On Wed, 30 Jan 2002 14:46:47 -0800 (PST),
"David S. Miller" <davem@xxxxxxxxxx> wrote:
>All the values that go through these syscalls seem to be
>opaque and filesystem specific. Therefore can I ask the filesystems
>that use these things use fixed sized types such as "u32" "u16" et al.

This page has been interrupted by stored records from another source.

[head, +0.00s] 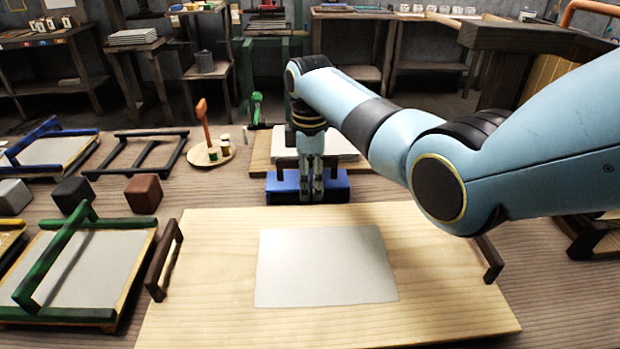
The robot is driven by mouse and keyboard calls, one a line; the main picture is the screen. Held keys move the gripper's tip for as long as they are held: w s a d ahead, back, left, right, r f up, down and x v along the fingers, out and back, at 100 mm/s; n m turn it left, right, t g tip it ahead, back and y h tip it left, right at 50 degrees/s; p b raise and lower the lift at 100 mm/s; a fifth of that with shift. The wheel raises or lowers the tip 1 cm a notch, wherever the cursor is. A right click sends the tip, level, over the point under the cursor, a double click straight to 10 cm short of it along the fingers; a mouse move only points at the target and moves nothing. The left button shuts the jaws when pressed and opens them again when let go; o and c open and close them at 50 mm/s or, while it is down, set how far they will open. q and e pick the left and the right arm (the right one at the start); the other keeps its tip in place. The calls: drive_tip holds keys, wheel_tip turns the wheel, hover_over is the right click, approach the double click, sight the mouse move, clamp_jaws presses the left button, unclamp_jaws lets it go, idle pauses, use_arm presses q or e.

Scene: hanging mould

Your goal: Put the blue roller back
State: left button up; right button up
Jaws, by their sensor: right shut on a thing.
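My right gripper (311,190) reaches down in the middle of the head view, just beyond the far edge of the pale wooden board. Its fingers are closed in front of a long blue piece (335,186), which I take to be the blue roller. The fingers hide its middle, so the grip itself and any handle are not clear. The blue piece lies low, in front of a wooden board with a pale slab (345,145). My left gripper is not in view.
The wooden board (215,250) with dark side handles carries a grey sheet (325,266). At left are a green-barred frame (90,260), dark blocks (143,193), a blue-barred frame (50,150) and an empty black frame (137,152). An orange-handled tool (205,125) stands on a round base.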

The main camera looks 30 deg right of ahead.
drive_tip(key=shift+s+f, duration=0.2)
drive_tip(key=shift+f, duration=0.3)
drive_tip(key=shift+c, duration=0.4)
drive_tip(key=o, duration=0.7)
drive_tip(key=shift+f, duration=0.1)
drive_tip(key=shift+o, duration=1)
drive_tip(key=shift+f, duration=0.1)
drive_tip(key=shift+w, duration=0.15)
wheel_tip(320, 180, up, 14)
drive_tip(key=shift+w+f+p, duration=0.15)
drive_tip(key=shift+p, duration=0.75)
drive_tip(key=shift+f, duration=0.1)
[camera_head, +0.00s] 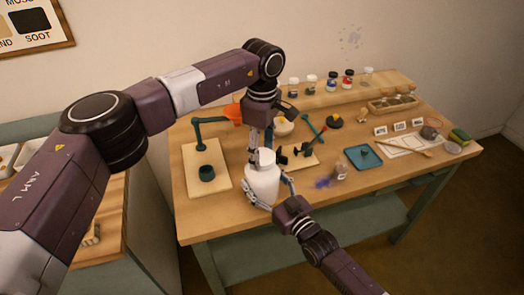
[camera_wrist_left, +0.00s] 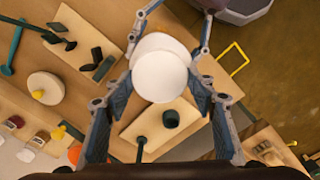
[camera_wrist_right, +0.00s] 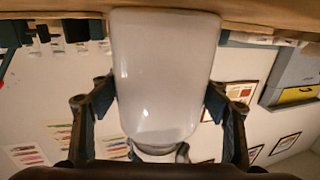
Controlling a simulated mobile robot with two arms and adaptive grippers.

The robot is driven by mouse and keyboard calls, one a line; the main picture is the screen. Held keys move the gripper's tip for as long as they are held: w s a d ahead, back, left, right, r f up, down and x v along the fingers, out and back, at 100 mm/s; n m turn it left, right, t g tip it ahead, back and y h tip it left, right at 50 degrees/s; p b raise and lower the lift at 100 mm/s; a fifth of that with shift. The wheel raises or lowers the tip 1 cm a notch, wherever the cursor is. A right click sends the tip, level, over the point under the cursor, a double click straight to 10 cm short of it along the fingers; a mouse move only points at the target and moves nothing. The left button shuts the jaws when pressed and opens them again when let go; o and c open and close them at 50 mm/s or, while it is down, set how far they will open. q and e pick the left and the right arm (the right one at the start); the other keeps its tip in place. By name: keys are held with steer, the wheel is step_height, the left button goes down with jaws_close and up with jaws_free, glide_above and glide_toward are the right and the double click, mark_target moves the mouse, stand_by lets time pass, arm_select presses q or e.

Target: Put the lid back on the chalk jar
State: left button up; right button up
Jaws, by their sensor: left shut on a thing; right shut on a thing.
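The white chalk jar (camera_head: 262,184) stands upright near the table's front edge. My right gripper (camera_head: 270,197) is shut around its body; in the right wrist view the jar body (camera_wrist_right: 165,75) fills the space between the fingers. My left gripper (camera_head: 260,150) reaches down from above and is shut on the round white lid (camera_wrist_left: 160,76). In the head view the lid (camera_head: 266,156) is at the jar's mouth. In the left wrist view the lid looks offset from the jar's shoulder (camera_wrist_left: 162,41) behind it. I cannot tell whether the lid touches the rim.
A board with a teal cup (camera_head: 206,173) and a teal arm stands to the left. A small glass jar (camera_head: 340,172) beside a blue smudge and a teal tray (camera_head: 364,157) are to the right. Small jars line the back shelf (camera_head: 345,92).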

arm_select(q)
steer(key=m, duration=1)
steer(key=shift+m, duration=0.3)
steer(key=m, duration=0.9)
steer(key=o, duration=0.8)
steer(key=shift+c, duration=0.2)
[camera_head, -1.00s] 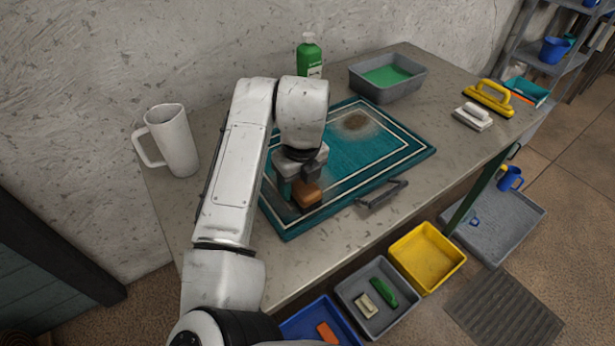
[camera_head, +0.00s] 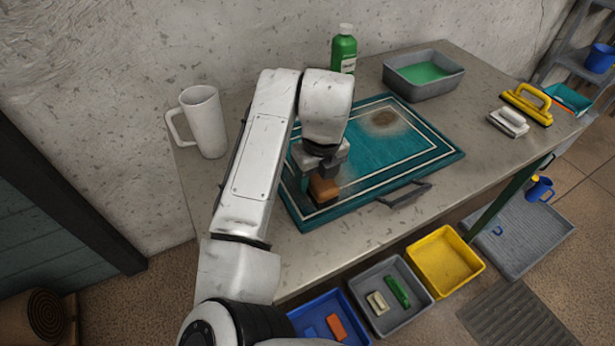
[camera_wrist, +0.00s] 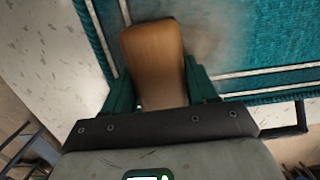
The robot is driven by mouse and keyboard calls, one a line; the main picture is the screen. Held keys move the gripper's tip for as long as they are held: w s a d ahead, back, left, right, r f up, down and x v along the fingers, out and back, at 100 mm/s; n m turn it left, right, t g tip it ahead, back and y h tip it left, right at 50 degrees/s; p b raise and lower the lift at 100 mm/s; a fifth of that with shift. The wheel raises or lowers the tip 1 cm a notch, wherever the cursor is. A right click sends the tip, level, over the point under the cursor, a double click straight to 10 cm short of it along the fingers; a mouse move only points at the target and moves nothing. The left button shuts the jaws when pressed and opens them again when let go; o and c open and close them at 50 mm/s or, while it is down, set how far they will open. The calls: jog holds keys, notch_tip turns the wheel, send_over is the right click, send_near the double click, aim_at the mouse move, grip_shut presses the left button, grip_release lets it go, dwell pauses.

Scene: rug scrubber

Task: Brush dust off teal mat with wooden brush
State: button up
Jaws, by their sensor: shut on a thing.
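The teal mat (camera_head: 392,158) with white border lines lies on the worktop. A brown dust patch (camera_head: 384,119) with a pale halo marks its far part. My gripper (camera_head: 319,172) is over the mat's near left part, shut on the wooden brush (camera_head: 325,190). In the wrist view the brush (camera_wrist: 153,58) sits between the two green fingers, its brown wooden back towards the camera. A dusty smear (camera_wrist: 207,38) shows on the mat beside the brush. The bristles are hidden under the wood, so I cannot tell whether they touch the mat.
A white mug (camera_head: 205,122) stands at left, a green bottle (camera_head: 344,50) and grey basin of green liquid (camera_head: 423,92) behind the mat. A white-handled brush (camera_head: 508,122) and yellow-handled float (camera_head: 527,103) lie at right. A dark handle (camera_head: 404,195) is at the mat's front edge. Bins stand below.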

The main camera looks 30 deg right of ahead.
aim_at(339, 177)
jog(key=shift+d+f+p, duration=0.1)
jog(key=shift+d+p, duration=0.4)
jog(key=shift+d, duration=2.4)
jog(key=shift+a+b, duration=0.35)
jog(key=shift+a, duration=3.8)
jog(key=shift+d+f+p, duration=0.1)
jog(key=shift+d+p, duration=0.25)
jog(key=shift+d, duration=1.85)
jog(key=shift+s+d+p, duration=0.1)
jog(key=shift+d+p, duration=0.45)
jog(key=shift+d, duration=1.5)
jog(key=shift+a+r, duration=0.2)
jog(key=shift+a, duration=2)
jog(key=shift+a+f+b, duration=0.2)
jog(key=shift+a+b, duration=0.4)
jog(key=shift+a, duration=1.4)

>instead of things such as "long" or "int"?
Absolutely agree.
>The reason I ask is, unless strict sized types are used it is going
>to be a real pain in the ass to translate the types passed to these
>system calls in mixed 32-bit/64-bit environments. This is thus going
>to be a mess on sparc64, ppc64, mips64, ia64, and probably others I
>have forgotten :-)
Hopefully not for ia64. The ia32 compatibility mode syscall table is a
subset of the i386 table, in particular new syscalls and Linux specific
ones tend not to be in arch/ia64/ia32. ia32 mode on ia64 is not a long
term compatibility aim, it is intended for running existing binaries
that cannot be recompiled for native ia64 mode. I strongly recommend
that the ACL syscalls are NOT added to arch/ia64/ia32. We have the
source, compile the ACL programs in native ia64 mode.
Sparc64 and mips64 are a problem as long as the kernel is 64 bit and
userspace is 32 bit. I don't know if the kernel/userspace size
mismatch applies to ppc64 as well or if it is more like ia64.